• No results found

2.1 Kiesstelsel

Het Duitse kiesstelsel is een gemengd stelsel. Het is een combinatie van evenredige vertegenwoordiging met een districtenstelsel.19 Anders dan in Nederland heeft Duitsland districten waar de burgers ook een stem voor de kandidaat kunnen uitbrengen. Op de dag van verkiezingen brengen de burgers in Duitsland dus twee stemmen uit.20 Een stem gaat naar de kandidaat uit het district waar de burger woonachtig is en de andere stem gaat naar een partij.

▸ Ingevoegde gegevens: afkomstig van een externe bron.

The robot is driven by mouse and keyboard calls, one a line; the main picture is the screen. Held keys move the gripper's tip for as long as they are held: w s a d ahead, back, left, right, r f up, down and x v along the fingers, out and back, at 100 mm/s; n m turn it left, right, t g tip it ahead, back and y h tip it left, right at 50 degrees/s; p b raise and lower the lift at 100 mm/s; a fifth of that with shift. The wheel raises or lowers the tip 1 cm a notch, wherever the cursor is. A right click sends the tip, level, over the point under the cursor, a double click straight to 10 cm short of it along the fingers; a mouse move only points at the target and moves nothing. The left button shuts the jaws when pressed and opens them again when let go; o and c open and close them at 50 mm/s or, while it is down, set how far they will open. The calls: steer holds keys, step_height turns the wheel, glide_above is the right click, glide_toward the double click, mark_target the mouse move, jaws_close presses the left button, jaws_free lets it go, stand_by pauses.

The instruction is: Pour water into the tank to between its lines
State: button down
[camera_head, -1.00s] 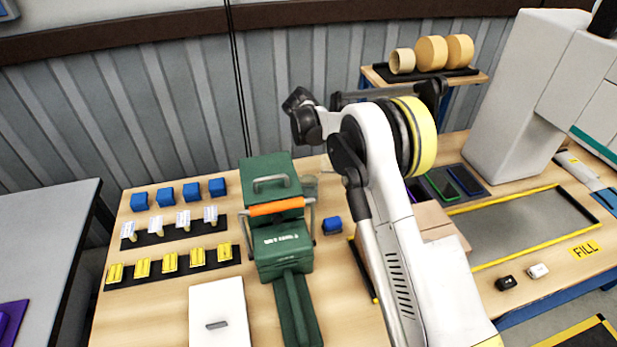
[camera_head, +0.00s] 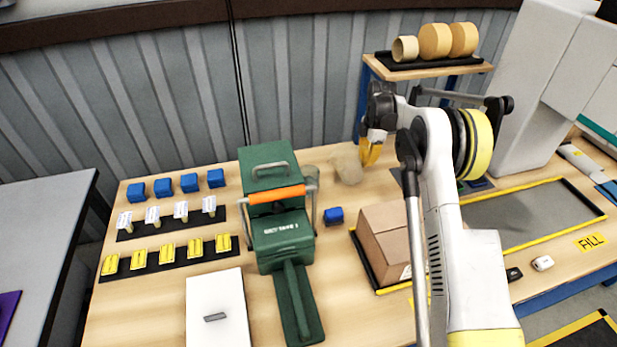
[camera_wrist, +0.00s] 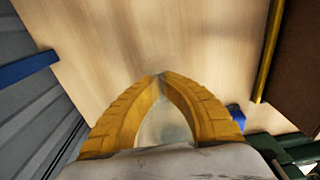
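The tank seems to be the clear upright vessel (camera_head: 309,180) at the right side of the green machine (camera_head: 283,232); its lines and water level are too small to read. A pale see-through jug (camera_head: 346,167) is in my gripper, to the right of the tank and apart from it. My gripper (camera_head: 367,155) has yellow fingers, partly hidden behind its wrist. In the wrist view the fingers (camera_wrist: 160,80) close around the clear jug (camera_wrist: 163,125), their tips nearly meeting. I cannot tell how far the jug is above the table or how much water it holds.
A brown carton (camera_head: 388,235) sits on a black tray right of the machine. A blue block (camera_head: 333,216) lies between them. A white box (camera_head: 217,308) and rows of small blocks are on the left. A shelf with tan rolls (camera_head: 435,40) stands behind.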

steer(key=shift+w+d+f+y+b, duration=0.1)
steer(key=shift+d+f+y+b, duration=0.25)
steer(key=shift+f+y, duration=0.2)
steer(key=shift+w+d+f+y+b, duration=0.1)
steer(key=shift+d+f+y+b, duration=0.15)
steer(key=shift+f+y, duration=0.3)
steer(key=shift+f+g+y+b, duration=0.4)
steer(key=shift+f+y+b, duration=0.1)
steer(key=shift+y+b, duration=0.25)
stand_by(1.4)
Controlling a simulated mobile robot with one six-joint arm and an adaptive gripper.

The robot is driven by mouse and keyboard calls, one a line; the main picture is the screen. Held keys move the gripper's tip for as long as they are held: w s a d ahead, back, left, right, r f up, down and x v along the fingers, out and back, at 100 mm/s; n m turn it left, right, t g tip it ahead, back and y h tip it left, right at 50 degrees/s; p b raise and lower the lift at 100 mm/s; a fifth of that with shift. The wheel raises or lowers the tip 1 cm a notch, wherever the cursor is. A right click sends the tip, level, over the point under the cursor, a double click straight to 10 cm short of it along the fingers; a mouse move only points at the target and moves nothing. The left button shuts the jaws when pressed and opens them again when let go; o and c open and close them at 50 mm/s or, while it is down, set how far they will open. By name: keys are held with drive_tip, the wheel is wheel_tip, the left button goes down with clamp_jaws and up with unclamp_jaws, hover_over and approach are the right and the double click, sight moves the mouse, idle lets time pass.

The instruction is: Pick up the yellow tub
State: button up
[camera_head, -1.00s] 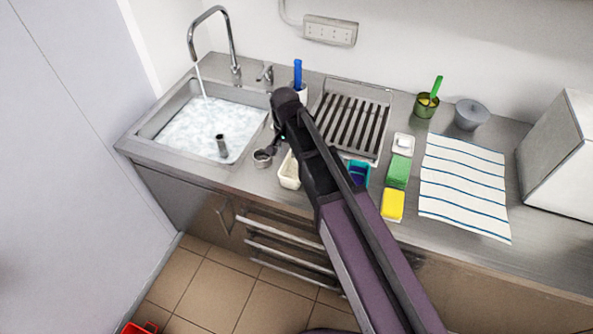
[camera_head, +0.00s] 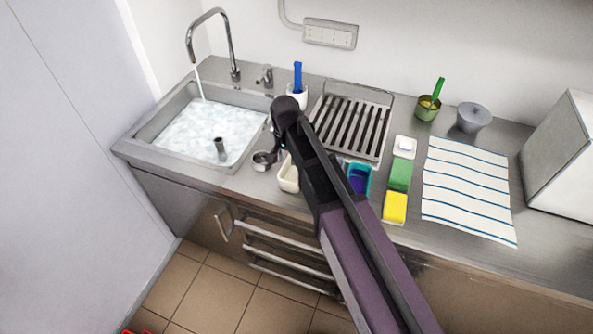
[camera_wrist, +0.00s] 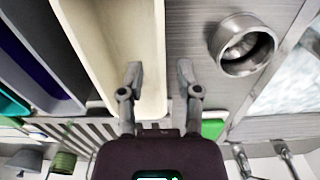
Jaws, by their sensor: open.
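The pale yellow tub (camera_head: 288,176) stands on the steel counter in front of the dish rack, partly hidden by my arm in the head view. In the wrist view the tub (camera_wrist: 142,45) is close, with its long side wall running between my fingers. My gripper (camera_wrist: 159,82) is open and empty. Its left finger is over the tub's inside and its right finger is over the counter beside the wall. I cannot tell how far the fingertips are above the rim. In the head view the fingers are mostly hidden.
A metal cup (camera_wrist: 243,45) stands close beside the tub, near the water-filled sink (camera_head: 205,132). A teal tub (camera_head: 361,178) is on the other side, with a yellow sponge (camera_head: 395,208) and green sponge (camera_head: 400,173) beyond. The dish rack (camera_head: 352,125) is behind.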

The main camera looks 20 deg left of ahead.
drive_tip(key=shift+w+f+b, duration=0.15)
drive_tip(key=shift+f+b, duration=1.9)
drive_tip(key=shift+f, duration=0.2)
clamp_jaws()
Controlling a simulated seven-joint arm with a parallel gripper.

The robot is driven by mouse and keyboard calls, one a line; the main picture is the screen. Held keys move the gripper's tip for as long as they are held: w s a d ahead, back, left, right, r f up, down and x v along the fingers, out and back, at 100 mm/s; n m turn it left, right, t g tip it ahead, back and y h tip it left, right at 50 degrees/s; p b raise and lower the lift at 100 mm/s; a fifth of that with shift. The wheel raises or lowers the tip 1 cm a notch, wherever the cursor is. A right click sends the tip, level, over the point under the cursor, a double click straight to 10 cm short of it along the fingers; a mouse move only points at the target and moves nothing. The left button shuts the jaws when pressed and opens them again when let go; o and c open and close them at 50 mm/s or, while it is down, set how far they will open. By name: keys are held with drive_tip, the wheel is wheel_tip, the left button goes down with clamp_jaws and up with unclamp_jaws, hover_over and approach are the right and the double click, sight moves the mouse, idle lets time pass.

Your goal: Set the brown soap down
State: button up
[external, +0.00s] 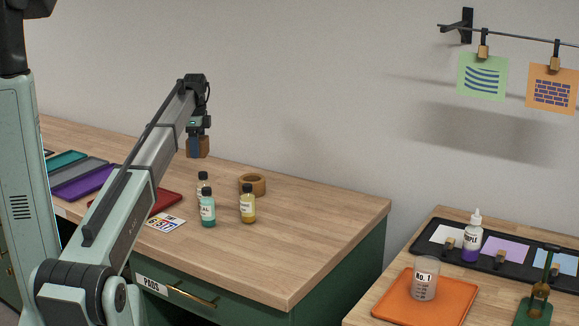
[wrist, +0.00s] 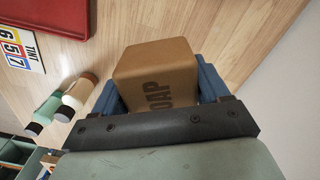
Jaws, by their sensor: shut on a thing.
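The brown soap (wrist: 158,75) is a block with dark lettering ending in "OAP". It sits between the blue fingers of my gripper (wrist: 160,88) in the wrist view, and the gripper is shut on it. In the external view my gripper (external: 196,148) points down and holds the soap (external: 202,148) in the air above the wooden counter (external: 320,205). A clear gap shows between the soap and the counter top. The soap's underside is hidden.
Small bottles, one teal (external: 208,208) and one yellow (external: 248,205), stand near a roll of brown tape (external: 252,184). A number card (external: 166,223) and a red pad (external: 166,201) lie left of them. The counter's right part is clear. A lower bench holds an orange mat (external: 455,305).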

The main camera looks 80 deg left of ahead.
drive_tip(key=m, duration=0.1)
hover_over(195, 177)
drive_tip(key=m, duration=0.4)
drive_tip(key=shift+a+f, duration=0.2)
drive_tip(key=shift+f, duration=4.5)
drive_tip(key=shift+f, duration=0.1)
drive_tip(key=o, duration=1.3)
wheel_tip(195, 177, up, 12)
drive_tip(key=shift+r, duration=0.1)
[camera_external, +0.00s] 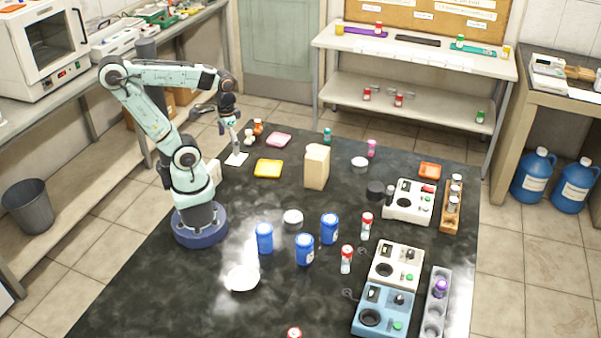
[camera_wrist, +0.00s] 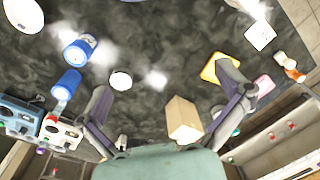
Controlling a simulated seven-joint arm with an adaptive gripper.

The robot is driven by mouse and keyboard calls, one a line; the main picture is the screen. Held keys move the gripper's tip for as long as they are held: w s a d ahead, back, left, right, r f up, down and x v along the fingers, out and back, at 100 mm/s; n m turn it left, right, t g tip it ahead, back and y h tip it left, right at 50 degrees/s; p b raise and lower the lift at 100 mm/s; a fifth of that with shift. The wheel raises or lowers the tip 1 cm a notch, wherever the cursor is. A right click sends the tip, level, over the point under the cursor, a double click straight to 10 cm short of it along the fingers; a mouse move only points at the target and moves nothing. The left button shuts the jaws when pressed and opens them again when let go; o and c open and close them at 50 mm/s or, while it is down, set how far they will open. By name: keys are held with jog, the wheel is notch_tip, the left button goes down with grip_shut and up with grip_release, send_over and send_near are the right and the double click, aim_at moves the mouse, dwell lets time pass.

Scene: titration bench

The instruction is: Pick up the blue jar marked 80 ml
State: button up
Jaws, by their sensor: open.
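Three blue jars stand on the dark mat right of my base in the external view: a left one (camera_external: 264,238), a middle front one (camera_external: 305,249) and a right rear one (camera_external: 329,228). Their labels are too small to read, so I cannot tell which is marked 80 ml. The wrist view shows two blue jars at the left, one (camera_wrist: 79,47) above the other (camera_wrist: 66,84). My gripper (camera_external: 217,126) is raised over the far left of the mat, well away from the jars.
A white round lid (camera_external: 293,217) lies behind the jars and a white dish (camera_external: 241,279) in front. Red-and-white bottles (camera_external: 347,259) (camera_external: 366,226) stand right of them. A tan block (camera_external: 317,167) stands upright mid-mat. Bench devices (camera_external: 396,265) (camera_external: 383,310) occupy the right.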

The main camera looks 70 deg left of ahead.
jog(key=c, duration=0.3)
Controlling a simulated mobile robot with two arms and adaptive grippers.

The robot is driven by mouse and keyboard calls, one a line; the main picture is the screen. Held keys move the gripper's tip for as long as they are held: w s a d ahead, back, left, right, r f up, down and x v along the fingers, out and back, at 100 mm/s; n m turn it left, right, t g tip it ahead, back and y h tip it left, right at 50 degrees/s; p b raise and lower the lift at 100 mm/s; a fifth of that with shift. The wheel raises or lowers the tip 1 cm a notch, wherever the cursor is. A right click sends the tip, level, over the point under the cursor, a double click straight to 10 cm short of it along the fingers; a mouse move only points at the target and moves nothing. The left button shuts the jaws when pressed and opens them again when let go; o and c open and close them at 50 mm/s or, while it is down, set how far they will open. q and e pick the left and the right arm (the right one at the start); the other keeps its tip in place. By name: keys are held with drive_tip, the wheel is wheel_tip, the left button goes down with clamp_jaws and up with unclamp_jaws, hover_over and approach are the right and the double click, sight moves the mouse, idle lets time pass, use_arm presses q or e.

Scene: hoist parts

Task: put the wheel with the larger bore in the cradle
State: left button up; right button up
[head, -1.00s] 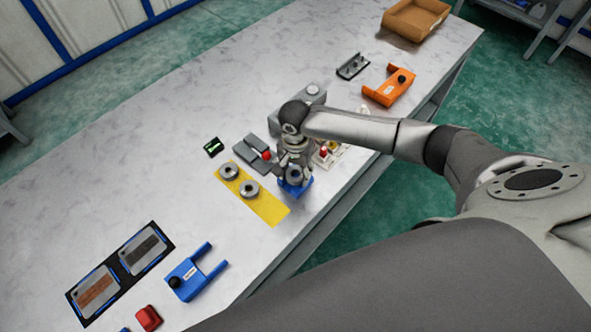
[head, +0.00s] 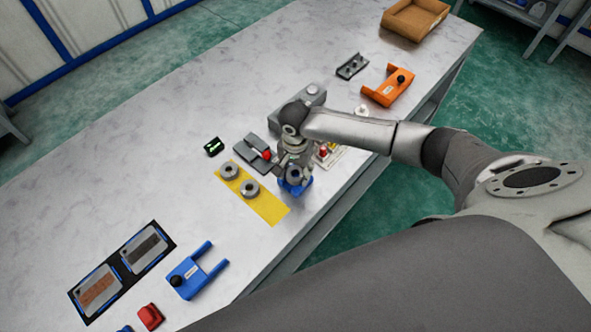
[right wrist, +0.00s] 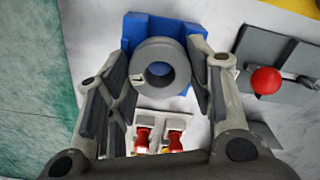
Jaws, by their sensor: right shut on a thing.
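My right gripper (head: 292,179) is shut on a grey wheel (right wrist: 160,66), which has a wide round bore. In the right wrist view the wheel is between the two fingers and over the blue cradle (right wrist: 128,32). The blue cradle (head: 296,190) also shows under the gripper in the head view. I cannot tell whether the wheel touches the cradle's bottom. Two other grey wheels, one (head: 229,170) behind the other (head: 250,188), lie on a yellow mat (head: 268,209) left of the gripper. My left gripper is not in view.
A grey fixture with a red knob (head: 266,154) stands just left of the gripper. A plate with red-topped parts (right wrist: 145,140) is close to the fingers. An orange holder (head: 388,88) and a cardboard tray (head: 414,18) lie farther off. The table's left middle (head: 120,160) is clear.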

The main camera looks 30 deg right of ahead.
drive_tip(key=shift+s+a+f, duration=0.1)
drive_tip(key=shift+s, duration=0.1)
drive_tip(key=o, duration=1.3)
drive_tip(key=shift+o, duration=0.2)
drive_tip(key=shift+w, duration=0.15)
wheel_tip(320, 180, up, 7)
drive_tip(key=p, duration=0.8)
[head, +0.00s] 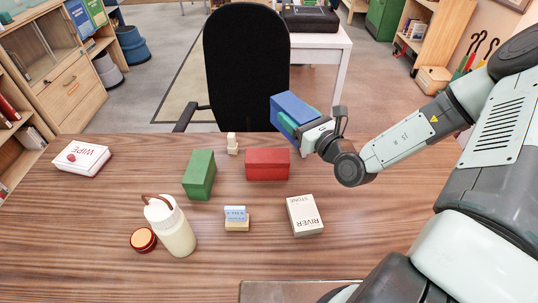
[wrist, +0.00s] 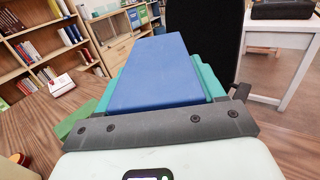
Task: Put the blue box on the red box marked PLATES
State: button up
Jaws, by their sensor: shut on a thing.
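The blue box (head: 295,108) is held in my gripper (head: 291,122), above the table's far edge and a little up and right of the red box in the head view. In the wrist view the blue box (wrist: 155,75) lies between the teal fingers of my gripper (wrist: 158,85), its long side pointing away. The red box (head: 267,164) rests on the table below and left of the held box. Its top looks clear. No PLATES marking can be read on the faces I see.
Nearer are a cream bottle (head: 175,232), a round orange-topped jar (head: 143,240), a small labelled block (head: 236,218) and a RIVER STONE book (head: 305,215). A black chair (head: 245,65) stands behind.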

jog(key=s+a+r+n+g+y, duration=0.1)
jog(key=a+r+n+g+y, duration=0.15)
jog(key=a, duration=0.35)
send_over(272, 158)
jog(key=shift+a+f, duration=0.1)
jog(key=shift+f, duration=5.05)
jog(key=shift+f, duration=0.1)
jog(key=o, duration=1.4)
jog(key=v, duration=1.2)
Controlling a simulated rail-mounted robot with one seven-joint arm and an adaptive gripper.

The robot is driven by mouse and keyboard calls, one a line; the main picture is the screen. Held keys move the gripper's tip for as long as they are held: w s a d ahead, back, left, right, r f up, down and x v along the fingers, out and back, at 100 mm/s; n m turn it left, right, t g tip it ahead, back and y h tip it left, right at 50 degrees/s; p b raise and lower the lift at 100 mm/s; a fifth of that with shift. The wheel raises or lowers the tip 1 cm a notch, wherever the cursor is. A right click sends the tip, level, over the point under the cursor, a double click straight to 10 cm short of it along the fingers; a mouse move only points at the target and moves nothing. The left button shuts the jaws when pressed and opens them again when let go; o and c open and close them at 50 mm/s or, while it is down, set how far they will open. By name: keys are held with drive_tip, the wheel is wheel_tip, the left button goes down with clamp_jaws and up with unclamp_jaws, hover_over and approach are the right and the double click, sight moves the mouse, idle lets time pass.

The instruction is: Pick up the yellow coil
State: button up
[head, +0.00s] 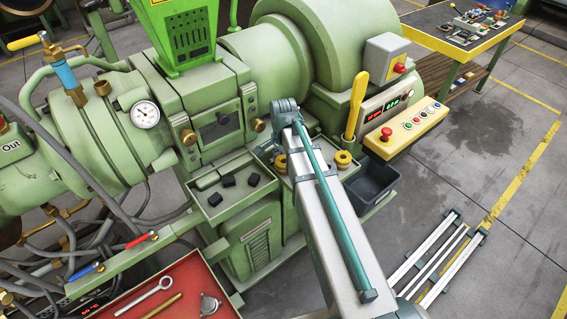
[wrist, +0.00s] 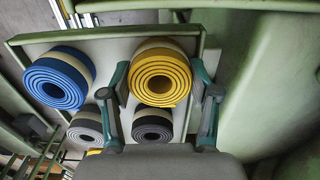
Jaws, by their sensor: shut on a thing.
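The yellow coil (wrist: 161,74) is a rolled yellow strip with a pale band, seen end-on in the wrist view. My gripper (wrist: 167,82) has one finger on each side of it and is shut on it. The coil sits at or just over a pale tray (wrist: 120,38) with a raised rim; I cannot tell whether it is clear of the tray. In the head view my arm hides the gripper. Two small yellow round things show beside the arm there, and I cannot tell whether either is the coil.
A blue coil (wrist: 59,78) lies left of the yellow one, with a grey coil (wrist: 86,133) and a dark coil (wrist: 152,124) below. A green machine (head: 200,110) stands close behind my arm. A dark bin (head: 372,185) is to its right.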

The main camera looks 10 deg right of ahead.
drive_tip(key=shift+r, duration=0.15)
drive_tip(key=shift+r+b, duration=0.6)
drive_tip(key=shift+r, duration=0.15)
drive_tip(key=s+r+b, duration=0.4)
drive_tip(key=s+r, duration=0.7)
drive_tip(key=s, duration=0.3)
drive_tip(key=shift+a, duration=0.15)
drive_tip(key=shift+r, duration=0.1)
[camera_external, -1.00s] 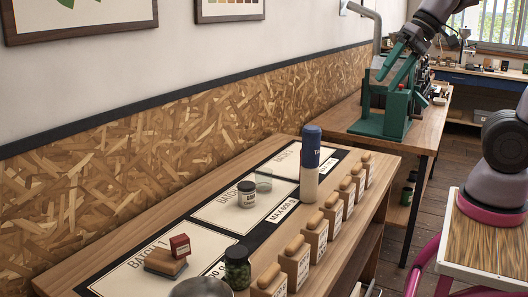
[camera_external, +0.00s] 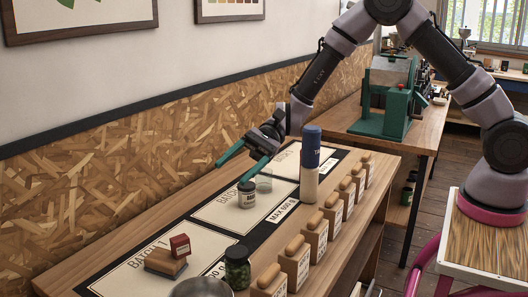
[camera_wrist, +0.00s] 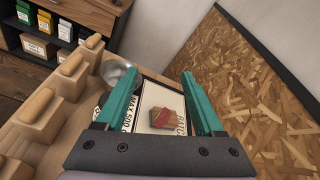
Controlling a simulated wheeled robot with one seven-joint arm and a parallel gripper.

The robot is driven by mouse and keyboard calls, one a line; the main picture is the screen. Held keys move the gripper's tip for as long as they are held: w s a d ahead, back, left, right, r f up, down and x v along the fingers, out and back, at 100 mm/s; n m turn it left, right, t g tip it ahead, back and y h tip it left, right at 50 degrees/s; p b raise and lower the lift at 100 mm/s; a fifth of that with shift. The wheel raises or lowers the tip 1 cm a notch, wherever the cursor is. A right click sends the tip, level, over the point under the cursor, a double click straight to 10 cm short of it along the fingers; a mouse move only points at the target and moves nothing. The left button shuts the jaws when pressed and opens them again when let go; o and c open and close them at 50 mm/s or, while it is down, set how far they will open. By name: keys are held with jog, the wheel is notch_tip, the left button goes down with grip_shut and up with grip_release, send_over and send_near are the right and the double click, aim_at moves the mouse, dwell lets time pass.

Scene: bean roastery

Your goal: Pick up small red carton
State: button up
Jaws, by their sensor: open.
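The small red carton (camera_external: 180,245) rests on or against a brown wooden block (camera_external: 165,261) on the BATCH 1 card, toward the near end of the bench. In the wrist view the red carton (camera_wrist: 159,116) shows between my fingers, further off, with the brown block beside it. My gripper (camera_external: 231,172) is open and empty, its green fingers spread. It hangs in the air above the middle card, above and to the right of the carton in the external view. It also frames the carton in the wrist view (camera_wrist: 160,74).
A dark-lidded jar (camera_external: 246,196), a glass (camera_external: 264,183) and a tall blue-topped bottle (camera_external: 311,170) stand near my gripper. A green jar (camera_external: 237,270) and metal bowl (camera_external: 202,288) stand near the carton. Several wooden-topped blocks (camera_external: 316,238) line the front edge. The chipboard wall (camera_external: 90,205) runs behind.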

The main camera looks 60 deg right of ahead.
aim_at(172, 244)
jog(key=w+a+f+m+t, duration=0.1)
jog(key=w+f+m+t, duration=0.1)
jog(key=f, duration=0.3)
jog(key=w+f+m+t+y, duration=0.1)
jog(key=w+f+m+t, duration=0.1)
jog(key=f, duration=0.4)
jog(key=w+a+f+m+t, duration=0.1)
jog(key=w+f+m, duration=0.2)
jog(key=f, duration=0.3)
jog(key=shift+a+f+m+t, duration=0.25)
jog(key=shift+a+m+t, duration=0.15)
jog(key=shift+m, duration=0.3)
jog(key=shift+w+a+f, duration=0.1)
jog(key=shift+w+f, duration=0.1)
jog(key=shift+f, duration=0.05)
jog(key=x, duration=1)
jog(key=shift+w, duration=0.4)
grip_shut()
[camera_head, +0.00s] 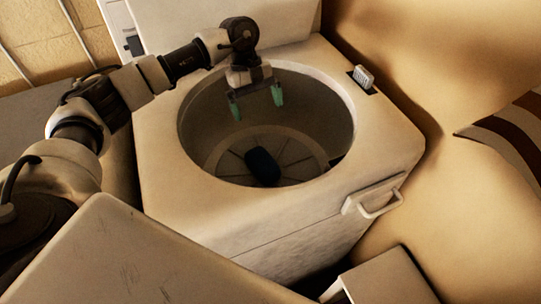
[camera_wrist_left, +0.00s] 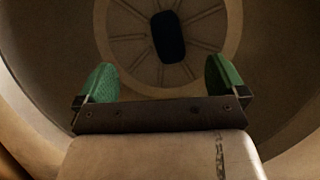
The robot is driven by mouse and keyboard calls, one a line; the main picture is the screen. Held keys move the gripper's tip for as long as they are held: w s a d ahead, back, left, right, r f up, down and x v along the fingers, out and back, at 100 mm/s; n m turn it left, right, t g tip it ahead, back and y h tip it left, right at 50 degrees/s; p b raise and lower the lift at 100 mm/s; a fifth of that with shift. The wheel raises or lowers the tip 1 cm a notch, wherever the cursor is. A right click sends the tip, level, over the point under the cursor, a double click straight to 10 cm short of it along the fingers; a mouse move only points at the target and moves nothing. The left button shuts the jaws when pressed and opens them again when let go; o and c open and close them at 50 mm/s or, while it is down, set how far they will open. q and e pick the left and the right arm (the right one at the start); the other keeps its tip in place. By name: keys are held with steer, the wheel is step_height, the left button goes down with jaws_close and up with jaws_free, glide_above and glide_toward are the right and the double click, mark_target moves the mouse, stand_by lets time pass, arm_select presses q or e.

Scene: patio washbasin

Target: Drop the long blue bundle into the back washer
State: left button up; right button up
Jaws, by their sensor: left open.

In totaal zijn er 299 kiesdistricten. Bij de eerste stem op het district geldt het meerderheidsprincipe. Bij de tweede stem voor een partij geldt het principe van evenredige vertegenwoordiging. Duitsland heeft niet zoals Nederland een enorm aantal aan partijen die een tussenvorm van links en rechts hebben, maar er zijn een aantal linkse partijen en een aantal rechtse. Het minder aantal afgesplitste partijen komt door de kiesdrempel van 5%.21 De partijen die deze drempel niet halen komen niet in de Bondsdag.22 Dit voorkomt dat veel kleine partijen slechts één of twee zetels halen. Het stemgedrag van de Duitsers is te verklaren door de geschiedenis. In Oost-Duitsland stond in 2014 de postcommunistische linkse partij sterk in de lagere sociaaleconomische klassen. In dit gebied wordt dus met name op de grote linkse partijen gestemd, want die hebben inspraak in het kabinet en hun standpunten liggen in trek bij de kiezers. Dit zijn Die linke en Die Grünen. In 2019 is de rechts populistische partij AfD favoriet in Oost-Duitsland, wat volgens socioloog Matthias Quent te verklaren valt door de bewuster wordende jongeren die op basis van hun eigen kennis stemmen en niet meer hun ouders volgen, omdat er in die deelstaten meer aan maatschappijleer gedaan wordt.23 Deze jongeren zien de AfD niet als een rechts-radicale partij maar als een ‘gewone’ partij. Ze willen niet zoals hun ouders op CDU of SDP stemmen maar volgen hun eigen standpunten. In West-Duitsland staat een postmaterialistische linkse partij sterk in de hogere sociaaleconomische klassen. Dit deel van Duitsland heeft namelijk een culturele revolutie meegemaakt die Oost-Duitsland niet gehad heeft. Er is ook een verdeling tussen Noord en Zuid Duitsland qua stemgedrag, waarbij CDU/CSU groot is in het katholieke zuiden en SDP is groot in het protestantse noorden. Dit verklaart het stemgedrag wat zich uit in voornamelijk grotere linkse en rechtse partijen.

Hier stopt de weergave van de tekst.